La mémoire de nos lecteurs se souviendra peut-être du Joker décerné à l’album « Pièces pour violon & basse continue » (avril 2000), voilà plus de deux décennies dans notre magazine imprimé. L’anthologie consacrée à Ignazio Albertini (1644-1685) avait lui-aussi été saluée par la presse musicale. Après une entrée en scène consacrée à Marco Uccellini (1610-1680), ces deux parutions augurèrent des deux mamelles, italienne et germanique, du répertoire défendu par Hélène Schmitt, au gré d’une discographie régulièrement entretenue. Principalement chez Alpha, jusqu’aux Sonates du Rosaire d’Heinrich Biber, confiées au label Aeolus.

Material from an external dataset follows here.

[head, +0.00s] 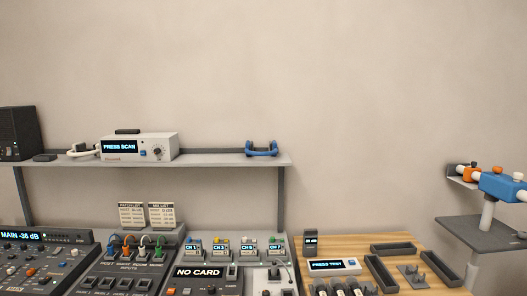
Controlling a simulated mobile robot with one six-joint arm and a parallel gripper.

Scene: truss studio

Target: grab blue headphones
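The blue headphones (262,152) lie on the raised grey shelf (220,160), near its right end. Their blue band faces forward, and dark pads show at both sides. Nothing touches them, and the shelf to their left is bare up to the white device. My gripper is not in view.
A white "PRESS SCAN" device (140,147), pale headphones (85,150) and a black speaker (18,133) share the shelf. Mixing consoles (205,282) stand below. A wooden table (440,283) holds dark trays (391,248). A blue-and-orange device (502,187) is at right.

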Prolongeant ce remarquable catalogue baroque, la violoniste aborde désormais l’héritage français, par sa figure de proue : Jean-Marie Leclair, dont les quatre recueils de chacun douze sonates, échelonnés en une vingtaine d’années, conférèrent au genre ses suprêmes lettres de crédit, culminant dans le Quatrième Livre de 1743. Dans une forme quadripartite décalquée de la corellienne sonata da chiesa se coule une lumière italienne parfois exubérante mais surtout marquée par l’élégance du ton, le raffinement harmonique, l’inventivité du chant, tout cela dans un creuset stylistique constitutif des « goûts réunis ».

On n’hésitera pas à se plonger dans la longue notice du CD signée par l’interprète elle-même, qui retrace la carrière du compositeur et nous livre de sagaces clés de compréhension de son langage. Rédigée avec une plume toute littéraire et une profonde érudition, cette présentation se démarque par une qualité que l’on rencontre rarement, et une sensibilité très personnelle aux œuvres. Ainsi ces mélodies au vaste souffle qui, selon ces mots, respirent « un parfum de fraises sauvages ».

Un tel texte inciterait à confronter cette conception avec la réalisation enregistrée par l’artiste, qui insiste sur le ma non troppo dont Leclair faisait grand cas, et sur la nécessité de s’interroger sur le tempo. Éviter le trivial, préserver la noblesse, préconisait l’auteur. Pour autant, la recette n’est pas évidente lorsqu’Hélène Schmitt remarque combien « l’énergie, la plasticité des figures rythmiques et une sorte de jubilation participent autant que la pulsation ». L’équation du bien dire se tiraille ainsi dans ce péremptoire Allegro qui introduit le CD, marbré de trémolo et tout claudicant de syncopes. À tort ou à raison, envers une partition déjà si éloquente, l’archet ne ménage pas ses effets, jusqu’au bizarre. « Une violoniste qui lance des notes comme des cris, qui tire de son instrument des tirades, éplorées ou ardentes » observait le regretté Jacques Drillon en juin 2007, cité dans le dossier de presse du website de la soliste.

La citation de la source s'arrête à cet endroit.